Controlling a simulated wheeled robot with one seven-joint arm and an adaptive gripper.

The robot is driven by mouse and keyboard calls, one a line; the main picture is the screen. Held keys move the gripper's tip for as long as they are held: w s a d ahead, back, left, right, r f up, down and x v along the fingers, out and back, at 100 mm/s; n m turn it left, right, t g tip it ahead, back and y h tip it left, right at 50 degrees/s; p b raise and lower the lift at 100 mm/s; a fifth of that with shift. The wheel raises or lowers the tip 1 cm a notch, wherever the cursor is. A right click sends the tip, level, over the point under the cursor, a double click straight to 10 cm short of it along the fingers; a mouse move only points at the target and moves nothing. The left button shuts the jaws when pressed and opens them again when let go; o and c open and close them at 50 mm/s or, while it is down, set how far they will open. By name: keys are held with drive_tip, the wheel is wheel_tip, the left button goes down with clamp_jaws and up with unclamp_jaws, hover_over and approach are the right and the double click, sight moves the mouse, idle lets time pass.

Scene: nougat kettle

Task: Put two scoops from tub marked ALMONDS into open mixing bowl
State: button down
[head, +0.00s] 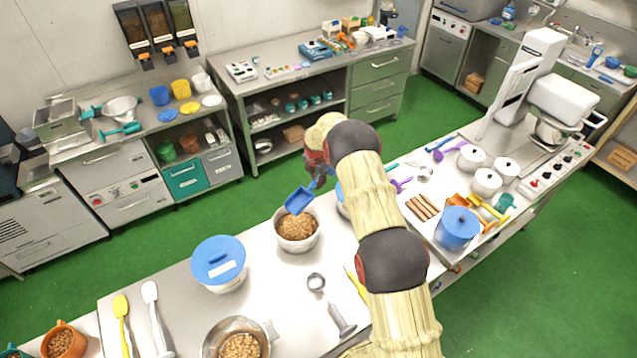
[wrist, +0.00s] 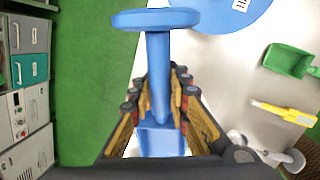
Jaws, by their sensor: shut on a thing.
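My gripper (wrist: 162,102) is shut on the handle of a blue scoop (wrist: 158,65). In the head view the scoop's pan (head: 299,200) hangs over the back edge of an open white tub (head: 284,241) filled with brown pieces (head: 298,226). The pan looks blue inside; I cannot tell whether it holds anything. My gripper is partly hidden by my arm in the head view. A steel mixing bowl (head: 208,345) with brown nuts inside stands open at the front edge. A tub with a blue lid (head: 218,256) stands left of the open tub. I cannot read any label.
A blue canister (head: 457,228) and white pots (head: 487,181) stand at the right.

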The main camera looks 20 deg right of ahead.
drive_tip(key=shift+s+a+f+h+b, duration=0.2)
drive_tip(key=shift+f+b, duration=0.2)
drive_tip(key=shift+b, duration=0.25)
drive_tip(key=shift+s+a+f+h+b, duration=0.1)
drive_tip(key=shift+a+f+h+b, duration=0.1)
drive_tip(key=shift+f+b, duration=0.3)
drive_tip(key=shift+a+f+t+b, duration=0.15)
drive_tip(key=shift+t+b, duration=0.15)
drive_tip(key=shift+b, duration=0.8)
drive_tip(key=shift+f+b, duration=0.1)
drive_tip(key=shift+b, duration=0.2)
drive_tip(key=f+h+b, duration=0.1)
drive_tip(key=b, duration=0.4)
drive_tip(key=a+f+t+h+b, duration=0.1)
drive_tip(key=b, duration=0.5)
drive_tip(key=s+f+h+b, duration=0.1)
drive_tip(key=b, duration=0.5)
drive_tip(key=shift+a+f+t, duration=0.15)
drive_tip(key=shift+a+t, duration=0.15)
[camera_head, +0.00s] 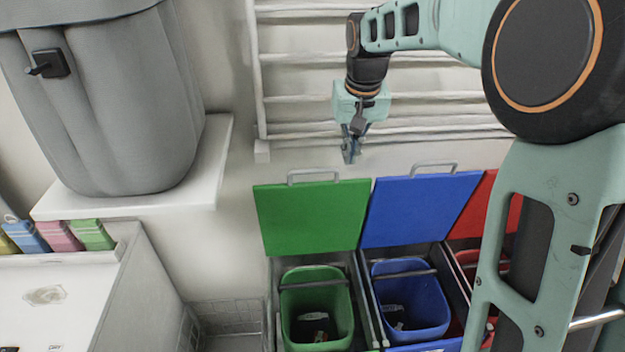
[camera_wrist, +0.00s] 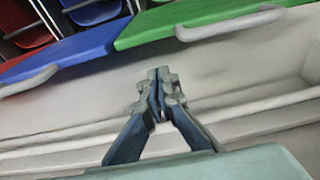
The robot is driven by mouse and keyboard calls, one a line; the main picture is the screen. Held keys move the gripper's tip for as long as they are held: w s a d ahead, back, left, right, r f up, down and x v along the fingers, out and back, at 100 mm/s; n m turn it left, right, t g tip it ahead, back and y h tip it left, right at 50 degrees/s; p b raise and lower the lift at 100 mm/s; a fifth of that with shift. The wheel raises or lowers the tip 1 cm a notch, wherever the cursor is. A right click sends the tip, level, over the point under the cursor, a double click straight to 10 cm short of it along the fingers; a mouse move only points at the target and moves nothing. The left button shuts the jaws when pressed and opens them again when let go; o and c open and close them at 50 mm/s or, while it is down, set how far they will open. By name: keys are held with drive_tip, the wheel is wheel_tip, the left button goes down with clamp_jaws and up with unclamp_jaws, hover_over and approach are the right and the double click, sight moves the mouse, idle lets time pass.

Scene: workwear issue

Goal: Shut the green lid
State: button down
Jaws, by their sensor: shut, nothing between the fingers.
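The green lid (camera_head: 312,217) stands raised behind its green bin (camera_head: 316,312), with a grey handle on its top edge. The bin's inside shows, with small items at the bottom. In the wrist view the green lid (camera_wrist: 195,17) is at the top, its handle (camera_wrist: 230,22) facing my gripper. My gripper (camera_head: 350,158) is shut and empty, behind and above the lid, up and right of its handle in the head view. In the wrist view my gripper's fingertips (camera_wrist: 158,75) are together and apart from the lid.
A raised blue lid (camera_head: 421,208) with its blue bin (camera_head: 410,302) is right of the green one, then a red lid (camera_head: 487,207), partly hidden by my arm. A pale rail rack (camera_head: 300,58) is on the wall behind. A grey fabric container (camera_head: 115,110) stands on a shelf at left.

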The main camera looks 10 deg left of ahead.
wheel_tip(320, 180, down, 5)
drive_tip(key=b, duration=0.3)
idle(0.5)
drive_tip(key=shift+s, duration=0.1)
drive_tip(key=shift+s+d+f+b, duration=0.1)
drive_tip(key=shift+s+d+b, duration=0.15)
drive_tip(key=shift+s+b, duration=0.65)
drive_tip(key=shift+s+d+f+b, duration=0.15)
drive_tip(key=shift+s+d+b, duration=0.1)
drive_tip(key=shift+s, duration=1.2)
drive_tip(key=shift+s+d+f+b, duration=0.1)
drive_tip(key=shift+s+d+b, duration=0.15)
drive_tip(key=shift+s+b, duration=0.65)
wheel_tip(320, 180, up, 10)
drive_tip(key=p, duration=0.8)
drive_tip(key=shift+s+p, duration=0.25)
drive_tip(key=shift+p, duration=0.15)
——————————
* Goal:
Pull out each line holding the string "Scene".

* In response:
Scene: nougat kettle
Scene: workwear issue

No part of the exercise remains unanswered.